> [DIRECTION]:
Repeat each record below exactly, dropping the pictures.

[Robot control records]
◆ ◆ ◆

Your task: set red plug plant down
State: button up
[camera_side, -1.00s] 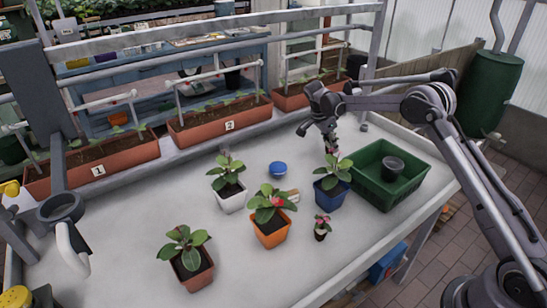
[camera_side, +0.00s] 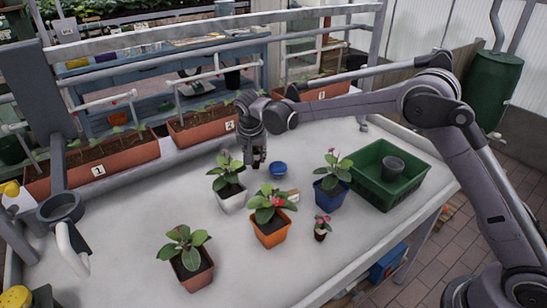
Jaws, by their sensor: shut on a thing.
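My gripper (camera_side: 257,152) points down over the back middle of the white table, near the flower of the white-potted plant. It is shut on a small dark, reddish thing, which I take as the red plug plant (camera_side: 259,162). Most of it is hidden by the fingers, and I cannot tell whether it touches the table. Another small plug plant (camera_side: 320,229), with a pinkish-red flower, stands upright on the table at the front right, apart from my gripper.
A blue bowl (camera_side: 278,169) lies just right of my gripper. Plants stand in a white pot (camera_side: 232,201), an orange pot (camera_side: 270,234), a blue pot (camera_side: 329,198) and a terracotta pot (camera_side: 195,272). A green tray (camera_side: 405,189) holds a dark pot. Planter boxes (camera_side: 203,130) line the back.

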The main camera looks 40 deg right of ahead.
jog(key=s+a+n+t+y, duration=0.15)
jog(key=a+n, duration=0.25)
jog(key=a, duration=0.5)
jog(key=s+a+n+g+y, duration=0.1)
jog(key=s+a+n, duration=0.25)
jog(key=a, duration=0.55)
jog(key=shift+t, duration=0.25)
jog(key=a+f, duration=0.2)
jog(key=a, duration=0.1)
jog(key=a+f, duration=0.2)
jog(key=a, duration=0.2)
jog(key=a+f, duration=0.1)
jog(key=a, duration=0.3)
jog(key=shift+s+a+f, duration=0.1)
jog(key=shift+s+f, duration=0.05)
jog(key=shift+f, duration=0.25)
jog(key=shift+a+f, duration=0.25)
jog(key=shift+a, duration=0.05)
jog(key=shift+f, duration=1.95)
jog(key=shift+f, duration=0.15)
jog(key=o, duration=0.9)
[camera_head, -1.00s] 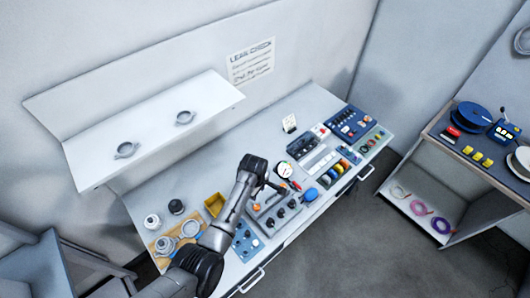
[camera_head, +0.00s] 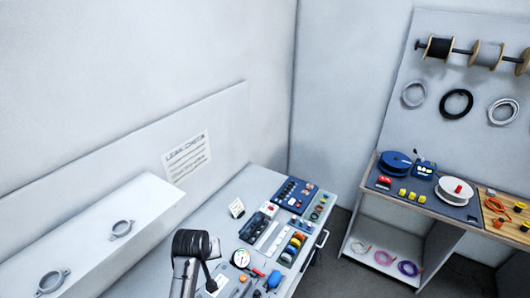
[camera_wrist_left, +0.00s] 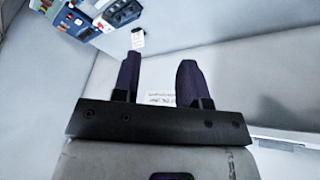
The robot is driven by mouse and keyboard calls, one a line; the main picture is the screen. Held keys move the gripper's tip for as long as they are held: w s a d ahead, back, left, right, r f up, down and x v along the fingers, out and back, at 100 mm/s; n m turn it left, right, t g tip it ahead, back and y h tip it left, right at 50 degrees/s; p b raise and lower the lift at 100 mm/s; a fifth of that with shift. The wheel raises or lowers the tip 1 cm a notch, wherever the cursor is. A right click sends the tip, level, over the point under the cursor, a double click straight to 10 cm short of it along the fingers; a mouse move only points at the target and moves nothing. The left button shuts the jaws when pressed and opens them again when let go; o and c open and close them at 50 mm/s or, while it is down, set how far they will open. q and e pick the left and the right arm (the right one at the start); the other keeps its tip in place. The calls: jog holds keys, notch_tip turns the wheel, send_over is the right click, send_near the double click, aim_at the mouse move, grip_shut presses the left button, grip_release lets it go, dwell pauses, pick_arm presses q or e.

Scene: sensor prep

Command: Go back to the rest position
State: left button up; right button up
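My left gripper (camera_wrist_left: 160,60) shows in the left wrist view with its two dark fingers apart and nothing between them. Past the fingers are a pale wall and the printed leak check sheet (camera_wrist_left: 160,99). In the head view, an arm of mine rises from the bottom edge over the workbench, its dark joint uppermost. Its fingers cannot be made out there. My right gripper is in neither view.
The workbench (camera_head: 215,225) carries a gauge (camera_head: 241,258), a blue panel (camera_head: 295,195) and small parts. A shelf (camera_head: 90,235) with two ring clamps is at left. A side table (camera_head: 405,208) with reels stands at right, with cable spools on the wall above.

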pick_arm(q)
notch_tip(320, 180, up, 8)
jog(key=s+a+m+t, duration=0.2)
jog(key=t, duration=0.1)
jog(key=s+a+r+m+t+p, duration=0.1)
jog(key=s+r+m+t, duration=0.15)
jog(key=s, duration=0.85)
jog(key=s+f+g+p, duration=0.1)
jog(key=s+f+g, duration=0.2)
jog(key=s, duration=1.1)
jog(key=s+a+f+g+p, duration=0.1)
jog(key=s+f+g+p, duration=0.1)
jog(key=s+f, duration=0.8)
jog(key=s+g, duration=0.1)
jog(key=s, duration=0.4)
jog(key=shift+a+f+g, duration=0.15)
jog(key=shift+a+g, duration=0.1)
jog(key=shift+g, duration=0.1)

◆ ◆ ◆

> [FULL SOLUTION]:
Your task: set red plug plant down
State: button up
[camera_side, -1.00s] 
[camera_side, +0.00s] 
Jaws, by their sensor: shut on a thing.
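My gripper (camera_side: 257,152) points down over the back middle of the white table, near the flower of the white-potted plant. It is shut on a small dark, reddish thing, which I take as the red plug plant (camera_side: 259,162). Most of it is hidden by the fingers, and I cannot tell whether it touches the table. Another small plug plant (camera_side: 320,229), with a pinkish-red flower, stands upright on the table at the front right, apart from my gripper.
A blue bowl (camera_side: 278,169) lies just right of my gripper. Plants stand in a white pot (camera_side: 232,201), an orange pot (camera_side: 270,234), a blue pot (camera_side: 329,198) and a terracotta pot (camera_side: 195,272). A green tray (camera_side: 405,189) holds a dark pot. Planter boxes (camera_side: 203,130) line the back.

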The main camera looks 40 deg right of ahead.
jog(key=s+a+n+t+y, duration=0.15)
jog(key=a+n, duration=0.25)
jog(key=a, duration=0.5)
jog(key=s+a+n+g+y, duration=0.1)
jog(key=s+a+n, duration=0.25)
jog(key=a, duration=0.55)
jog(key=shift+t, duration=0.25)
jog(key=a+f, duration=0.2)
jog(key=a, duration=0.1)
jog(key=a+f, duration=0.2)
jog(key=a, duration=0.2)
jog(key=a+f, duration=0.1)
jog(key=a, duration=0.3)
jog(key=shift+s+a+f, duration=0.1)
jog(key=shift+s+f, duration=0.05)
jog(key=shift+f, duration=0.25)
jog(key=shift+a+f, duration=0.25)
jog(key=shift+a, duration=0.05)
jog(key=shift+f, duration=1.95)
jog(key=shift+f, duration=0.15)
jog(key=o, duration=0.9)
[camera_head, -1.00s] 
[camera_head, +0.00s] 
[camera_wrist_left, +0.00s] 
The robot is driven by mouse and keyboard calls, one a line; the main picture is the screen. Held keys move the gripper's tip for as long as they are held: w s a d ahead, back, left, right, r f up, down and x v along the fingers, out and back, at 100 mm/s; n m turn it left, right, t g tip it ahead, back and y h tip it left, right at 50 degrees/s; p b raise and lower the lift at 100 mm/s; a fifth of that with shift. The wheel raises or lowers the tip 1 cm a notch, wherever the cursor is. A right click sends the tip, level, over the point under the cursor, a double click straight to 10 cm short of it along the fingers; a mouse move only points at the target and moves nothing. The left button shuts the jaws when pressed and opens them again when let go; o and c open and close them at 50 mm/s or, while it is down, set how far they will open. q and e pick the left and the right arm (the right one at the start); the other keeps its tip in place. The calls: jog holds keys, notch_tip turns the wheel, send_over is the right click, send_near the double click, aim_at the mouse move, grip_shut presses the left button, grip_release lets it go, dwell pauses, pick_arm presses q or e.

Scene: sensor prep

Command: Go back to the rest position
State: left button up; right button up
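My left gripper (camera_wrist_left: 160,60) shows in the left wrist view with its two dark fingers apart and nothing between them. Past the fingers are a pale wall and the printed leak check sheet (camera_wrist_left: 160,99). In the head view, an arm of mine rises from the bottom edge over the workbench, its dark joint uppermost. Its fingers cannot be made out there. My right gripper is in neither view.
The workbench (camera_head: 215,225) carries a gauge (camera_head: 241,258), a blue panel (camera_head: 295,195) and small parts. A shelf (camera_head: 90,235) with two ring clamps is at left. A side table (camera_head: 405,208) with reels stands at right, with cable spools on the wall above.

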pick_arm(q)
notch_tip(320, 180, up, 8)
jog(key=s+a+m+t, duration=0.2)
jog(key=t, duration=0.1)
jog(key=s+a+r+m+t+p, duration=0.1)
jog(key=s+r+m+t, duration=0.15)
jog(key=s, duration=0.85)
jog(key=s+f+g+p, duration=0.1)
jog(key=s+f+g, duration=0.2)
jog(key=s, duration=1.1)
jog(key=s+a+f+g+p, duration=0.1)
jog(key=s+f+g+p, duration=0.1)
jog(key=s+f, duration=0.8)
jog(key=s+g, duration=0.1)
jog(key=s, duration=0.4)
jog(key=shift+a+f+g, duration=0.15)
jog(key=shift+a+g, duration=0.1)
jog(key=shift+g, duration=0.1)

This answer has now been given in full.